WORK TO BE COMPLETED: Give the lines of the material verbatim, from the first line to the line with "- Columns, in", including both.
── GIVEN RECORDS
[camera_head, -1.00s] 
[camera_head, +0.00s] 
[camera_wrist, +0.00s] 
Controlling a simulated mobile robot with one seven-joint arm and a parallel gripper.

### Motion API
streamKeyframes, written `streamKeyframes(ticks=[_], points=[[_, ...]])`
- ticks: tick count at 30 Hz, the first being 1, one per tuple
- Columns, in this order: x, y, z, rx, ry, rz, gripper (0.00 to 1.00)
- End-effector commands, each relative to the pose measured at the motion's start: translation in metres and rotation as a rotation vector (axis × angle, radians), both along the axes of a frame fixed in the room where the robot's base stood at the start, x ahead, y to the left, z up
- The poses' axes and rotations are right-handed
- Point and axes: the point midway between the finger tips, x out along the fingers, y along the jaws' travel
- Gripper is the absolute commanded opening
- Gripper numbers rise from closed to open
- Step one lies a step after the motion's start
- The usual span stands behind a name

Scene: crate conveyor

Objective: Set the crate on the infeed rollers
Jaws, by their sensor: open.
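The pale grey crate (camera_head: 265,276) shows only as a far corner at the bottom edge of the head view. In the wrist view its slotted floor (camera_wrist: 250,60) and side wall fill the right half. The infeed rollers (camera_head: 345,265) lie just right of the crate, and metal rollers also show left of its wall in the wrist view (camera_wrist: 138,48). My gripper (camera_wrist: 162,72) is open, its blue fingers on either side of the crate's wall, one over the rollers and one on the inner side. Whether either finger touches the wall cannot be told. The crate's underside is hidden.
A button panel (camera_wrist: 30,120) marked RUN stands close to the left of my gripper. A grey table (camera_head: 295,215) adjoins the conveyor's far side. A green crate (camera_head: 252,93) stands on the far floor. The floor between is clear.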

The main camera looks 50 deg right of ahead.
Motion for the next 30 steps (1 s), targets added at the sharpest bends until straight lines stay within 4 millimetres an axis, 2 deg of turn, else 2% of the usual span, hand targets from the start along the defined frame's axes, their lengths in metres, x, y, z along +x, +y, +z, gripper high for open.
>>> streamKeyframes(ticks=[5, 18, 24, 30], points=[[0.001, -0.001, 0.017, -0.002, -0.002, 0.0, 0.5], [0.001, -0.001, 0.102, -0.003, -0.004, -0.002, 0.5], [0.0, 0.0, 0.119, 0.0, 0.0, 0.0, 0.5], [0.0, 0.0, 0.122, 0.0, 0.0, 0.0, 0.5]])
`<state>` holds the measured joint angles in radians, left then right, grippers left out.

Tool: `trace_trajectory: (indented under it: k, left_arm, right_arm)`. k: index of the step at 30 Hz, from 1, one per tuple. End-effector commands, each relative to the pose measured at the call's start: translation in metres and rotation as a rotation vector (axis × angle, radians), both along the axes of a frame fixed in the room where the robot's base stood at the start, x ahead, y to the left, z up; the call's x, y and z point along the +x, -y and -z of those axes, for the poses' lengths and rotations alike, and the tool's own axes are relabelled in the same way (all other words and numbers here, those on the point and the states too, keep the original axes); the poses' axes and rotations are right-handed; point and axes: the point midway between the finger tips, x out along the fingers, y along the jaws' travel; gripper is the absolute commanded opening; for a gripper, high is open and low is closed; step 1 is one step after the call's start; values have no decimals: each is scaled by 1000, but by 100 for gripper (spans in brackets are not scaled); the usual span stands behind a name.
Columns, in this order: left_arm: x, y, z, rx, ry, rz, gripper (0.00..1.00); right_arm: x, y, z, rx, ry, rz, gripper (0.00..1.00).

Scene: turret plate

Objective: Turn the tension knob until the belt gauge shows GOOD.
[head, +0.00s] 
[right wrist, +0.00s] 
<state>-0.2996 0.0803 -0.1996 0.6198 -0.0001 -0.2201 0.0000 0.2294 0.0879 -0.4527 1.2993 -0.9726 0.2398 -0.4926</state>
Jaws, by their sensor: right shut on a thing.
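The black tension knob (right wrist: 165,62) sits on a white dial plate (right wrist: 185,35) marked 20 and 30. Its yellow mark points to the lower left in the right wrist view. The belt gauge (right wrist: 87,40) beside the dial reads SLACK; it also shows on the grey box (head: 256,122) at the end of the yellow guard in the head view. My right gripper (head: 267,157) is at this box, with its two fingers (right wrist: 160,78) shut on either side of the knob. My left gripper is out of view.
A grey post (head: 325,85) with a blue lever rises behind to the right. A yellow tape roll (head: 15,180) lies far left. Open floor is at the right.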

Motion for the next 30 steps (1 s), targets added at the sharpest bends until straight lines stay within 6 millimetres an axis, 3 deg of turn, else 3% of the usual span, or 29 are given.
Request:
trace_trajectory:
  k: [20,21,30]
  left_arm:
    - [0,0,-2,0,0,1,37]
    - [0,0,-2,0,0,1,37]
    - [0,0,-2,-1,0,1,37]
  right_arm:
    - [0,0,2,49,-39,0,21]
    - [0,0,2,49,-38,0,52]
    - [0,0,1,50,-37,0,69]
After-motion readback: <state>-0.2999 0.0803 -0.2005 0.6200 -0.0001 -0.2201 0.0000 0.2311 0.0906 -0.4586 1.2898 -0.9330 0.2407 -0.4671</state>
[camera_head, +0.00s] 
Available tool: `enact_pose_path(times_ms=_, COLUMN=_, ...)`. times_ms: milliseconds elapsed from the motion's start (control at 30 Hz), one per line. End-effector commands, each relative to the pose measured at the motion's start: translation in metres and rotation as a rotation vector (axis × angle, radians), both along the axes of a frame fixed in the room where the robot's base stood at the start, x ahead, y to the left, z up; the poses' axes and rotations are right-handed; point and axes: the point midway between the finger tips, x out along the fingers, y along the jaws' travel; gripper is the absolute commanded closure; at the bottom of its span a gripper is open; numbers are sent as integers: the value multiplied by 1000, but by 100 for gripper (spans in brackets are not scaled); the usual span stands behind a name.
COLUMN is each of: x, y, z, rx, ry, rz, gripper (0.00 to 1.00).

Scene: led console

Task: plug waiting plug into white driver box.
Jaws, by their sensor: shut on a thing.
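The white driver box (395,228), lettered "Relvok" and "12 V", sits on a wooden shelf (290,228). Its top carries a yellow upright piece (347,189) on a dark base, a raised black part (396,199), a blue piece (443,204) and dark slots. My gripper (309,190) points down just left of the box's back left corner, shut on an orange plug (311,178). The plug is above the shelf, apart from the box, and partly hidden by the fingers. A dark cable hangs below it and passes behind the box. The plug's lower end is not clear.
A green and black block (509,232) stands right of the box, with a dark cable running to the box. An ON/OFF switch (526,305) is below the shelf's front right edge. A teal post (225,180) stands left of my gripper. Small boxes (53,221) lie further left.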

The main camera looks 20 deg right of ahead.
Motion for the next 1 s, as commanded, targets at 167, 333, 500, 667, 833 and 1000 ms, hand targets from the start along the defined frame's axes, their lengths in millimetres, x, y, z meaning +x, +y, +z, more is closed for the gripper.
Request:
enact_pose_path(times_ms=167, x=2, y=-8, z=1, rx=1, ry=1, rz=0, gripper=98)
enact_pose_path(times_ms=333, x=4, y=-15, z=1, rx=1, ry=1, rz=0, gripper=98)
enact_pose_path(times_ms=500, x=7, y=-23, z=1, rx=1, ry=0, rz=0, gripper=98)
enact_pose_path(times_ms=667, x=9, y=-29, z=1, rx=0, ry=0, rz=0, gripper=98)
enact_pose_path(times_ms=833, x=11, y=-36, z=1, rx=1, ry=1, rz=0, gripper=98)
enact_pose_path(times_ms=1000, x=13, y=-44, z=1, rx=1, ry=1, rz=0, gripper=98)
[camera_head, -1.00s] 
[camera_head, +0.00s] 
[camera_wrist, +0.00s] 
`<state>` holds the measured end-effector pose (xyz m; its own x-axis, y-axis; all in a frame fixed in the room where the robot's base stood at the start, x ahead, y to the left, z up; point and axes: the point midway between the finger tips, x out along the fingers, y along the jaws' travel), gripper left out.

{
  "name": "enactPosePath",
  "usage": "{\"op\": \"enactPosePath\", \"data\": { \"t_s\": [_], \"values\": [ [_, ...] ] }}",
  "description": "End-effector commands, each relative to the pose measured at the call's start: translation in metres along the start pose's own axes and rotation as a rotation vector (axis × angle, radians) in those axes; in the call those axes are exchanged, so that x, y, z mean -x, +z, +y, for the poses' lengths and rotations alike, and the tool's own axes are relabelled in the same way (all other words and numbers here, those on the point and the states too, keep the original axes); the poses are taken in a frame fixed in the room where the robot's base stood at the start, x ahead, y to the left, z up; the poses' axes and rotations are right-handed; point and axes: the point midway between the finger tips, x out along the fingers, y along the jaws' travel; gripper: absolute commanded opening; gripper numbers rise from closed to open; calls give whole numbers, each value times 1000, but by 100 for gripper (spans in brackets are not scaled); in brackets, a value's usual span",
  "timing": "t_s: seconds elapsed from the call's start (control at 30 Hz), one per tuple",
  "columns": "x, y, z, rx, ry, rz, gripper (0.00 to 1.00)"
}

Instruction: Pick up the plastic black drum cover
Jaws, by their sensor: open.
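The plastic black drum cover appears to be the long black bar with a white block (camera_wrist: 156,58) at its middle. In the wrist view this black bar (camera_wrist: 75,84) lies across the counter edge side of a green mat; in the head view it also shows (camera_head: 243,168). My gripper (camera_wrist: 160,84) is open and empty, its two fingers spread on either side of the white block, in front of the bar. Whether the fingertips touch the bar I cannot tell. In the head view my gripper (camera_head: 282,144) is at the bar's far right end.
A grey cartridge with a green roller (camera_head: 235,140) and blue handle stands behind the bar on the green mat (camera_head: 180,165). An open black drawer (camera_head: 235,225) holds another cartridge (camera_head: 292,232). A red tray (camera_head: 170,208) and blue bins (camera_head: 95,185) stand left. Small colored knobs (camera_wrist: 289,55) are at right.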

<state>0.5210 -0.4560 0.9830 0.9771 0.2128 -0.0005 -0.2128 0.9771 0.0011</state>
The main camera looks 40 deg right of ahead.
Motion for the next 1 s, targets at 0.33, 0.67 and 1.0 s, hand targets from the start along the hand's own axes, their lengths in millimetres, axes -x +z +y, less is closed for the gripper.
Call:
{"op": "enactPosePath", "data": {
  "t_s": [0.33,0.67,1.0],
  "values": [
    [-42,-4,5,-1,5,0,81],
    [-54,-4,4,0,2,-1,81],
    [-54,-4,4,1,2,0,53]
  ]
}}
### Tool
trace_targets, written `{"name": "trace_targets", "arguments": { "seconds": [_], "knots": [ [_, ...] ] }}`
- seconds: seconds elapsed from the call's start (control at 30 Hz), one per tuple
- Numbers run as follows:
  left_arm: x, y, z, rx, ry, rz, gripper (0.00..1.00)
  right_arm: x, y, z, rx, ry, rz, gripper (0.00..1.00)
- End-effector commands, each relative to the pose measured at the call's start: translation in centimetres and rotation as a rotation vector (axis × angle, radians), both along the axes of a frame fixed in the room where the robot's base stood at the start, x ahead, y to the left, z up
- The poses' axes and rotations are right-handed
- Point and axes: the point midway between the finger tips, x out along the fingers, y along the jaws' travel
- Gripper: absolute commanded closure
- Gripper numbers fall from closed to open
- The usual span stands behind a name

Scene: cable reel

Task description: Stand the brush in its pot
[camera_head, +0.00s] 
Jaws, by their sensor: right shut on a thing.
────
EXERCISE RESPONSE:
[camera_head, -1.00s] 
[camera_head, +0.00s] 
[camera_wrist, +0.00s] 
Controlling a simulated mobile robot with one seven-joint arm and a parallel gripper.

### Motion API
streamKeyframes, written `streamKeyframes(ticks=[_], points=[[_, ...]])`
- ticks: tick count at 30 Hz, the first being 1, one per tuple
- Columns, in this order: x, y, z, rx, ry, rz, gripper (0.00 to 1.00)

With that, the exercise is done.